Thanks for keeping us amused
Cheryl
Ps how do you spread jam on top of cream?? It’s all wrong.
Posted: Jul 26th, 2007 at 2:58 pm
Tea and Milk
I heard that in the olden days, poor people had cheap mugs that cracked if too hot a liquid was put in…. therefore they put in milk first - then the tea. The proper china cups that posh people used could withstand a higher temperature therefore tea and then milk.
Posted: Jul 27th, 2007 at 12:01 pm
Patrick, you really know your stuff. Shame it still tastes like tar. Or what I imagine tar to taste like.
Posted: Jul 28th, 2007 at 9:18 am
Patrick sorry to be dead pernickity (spelling isn’t my thing) but the taking the fizz out of a bitter shandy is important, mainly because bitters aren’t fizzy so why would you put fizzy lemonade in them? why would you put lemonade in any way we all cry, but each to their own.
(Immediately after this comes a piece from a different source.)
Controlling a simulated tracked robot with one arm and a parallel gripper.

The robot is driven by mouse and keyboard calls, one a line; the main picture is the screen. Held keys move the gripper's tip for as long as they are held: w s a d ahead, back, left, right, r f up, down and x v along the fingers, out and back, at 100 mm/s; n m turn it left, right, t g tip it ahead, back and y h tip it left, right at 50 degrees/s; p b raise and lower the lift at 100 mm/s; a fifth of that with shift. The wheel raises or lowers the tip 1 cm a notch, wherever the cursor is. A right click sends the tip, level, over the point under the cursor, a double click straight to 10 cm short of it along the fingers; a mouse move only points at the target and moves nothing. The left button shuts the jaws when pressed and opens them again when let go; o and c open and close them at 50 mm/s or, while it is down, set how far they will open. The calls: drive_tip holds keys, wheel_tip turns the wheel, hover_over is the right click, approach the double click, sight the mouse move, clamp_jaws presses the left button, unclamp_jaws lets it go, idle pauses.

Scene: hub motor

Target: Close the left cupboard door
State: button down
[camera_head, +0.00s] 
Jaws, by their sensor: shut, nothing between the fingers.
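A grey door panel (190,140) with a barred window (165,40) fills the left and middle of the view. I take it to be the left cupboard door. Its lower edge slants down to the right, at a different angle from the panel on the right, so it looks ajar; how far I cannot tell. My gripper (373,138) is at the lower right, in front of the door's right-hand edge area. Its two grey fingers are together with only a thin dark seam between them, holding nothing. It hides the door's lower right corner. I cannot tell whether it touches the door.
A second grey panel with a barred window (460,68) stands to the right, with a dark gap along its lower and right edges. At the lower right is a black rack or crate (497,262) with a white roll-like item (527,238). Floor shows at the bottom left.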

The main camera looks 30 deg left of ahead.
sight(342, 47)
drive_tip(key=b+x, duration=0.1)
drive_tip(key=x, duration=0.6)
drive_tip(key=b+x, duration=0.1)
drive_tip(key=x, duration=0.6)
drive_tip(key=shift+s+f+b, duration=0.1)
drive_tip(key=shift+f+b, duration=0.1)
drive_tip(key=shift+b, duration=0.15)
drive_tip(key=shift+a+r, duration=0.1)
Posted: Jul 31st, 2007 at 1:19 pm
Mmm, scones and cream… ooo, you’re making me hungry now…
I seem to have accidentally fallen into the Devon way of it but only because I’ve developed a habit of having either scones or clotted cream in the house but never both! I usually end up with whipped cream and spoon the jam on top, that way the weight of the jam holds the cream on the scone and there’s less chance I’ll end up wearing it (I’m what you might call a messy eater!).
One thing I have noticed when making instant coffee, if you add the water first the coffee-taste is slightly stronger than if you add the milk first, when it will have more of a, well, milky-taste… or is that just me?!
Kat
Posted: Aug 2nd, 2007 at 9:00 am
Kat, your point about the jam weighing down the cream is an interesting one.
I was once speaking with an elderly uncle at a wedding. A dollop from his cream horn landed on my foot and an awkward silence followed. Has he seen it? Can I bend in this dress? Would this have happened if jam was holding it in? I feel a weekend trial coming on.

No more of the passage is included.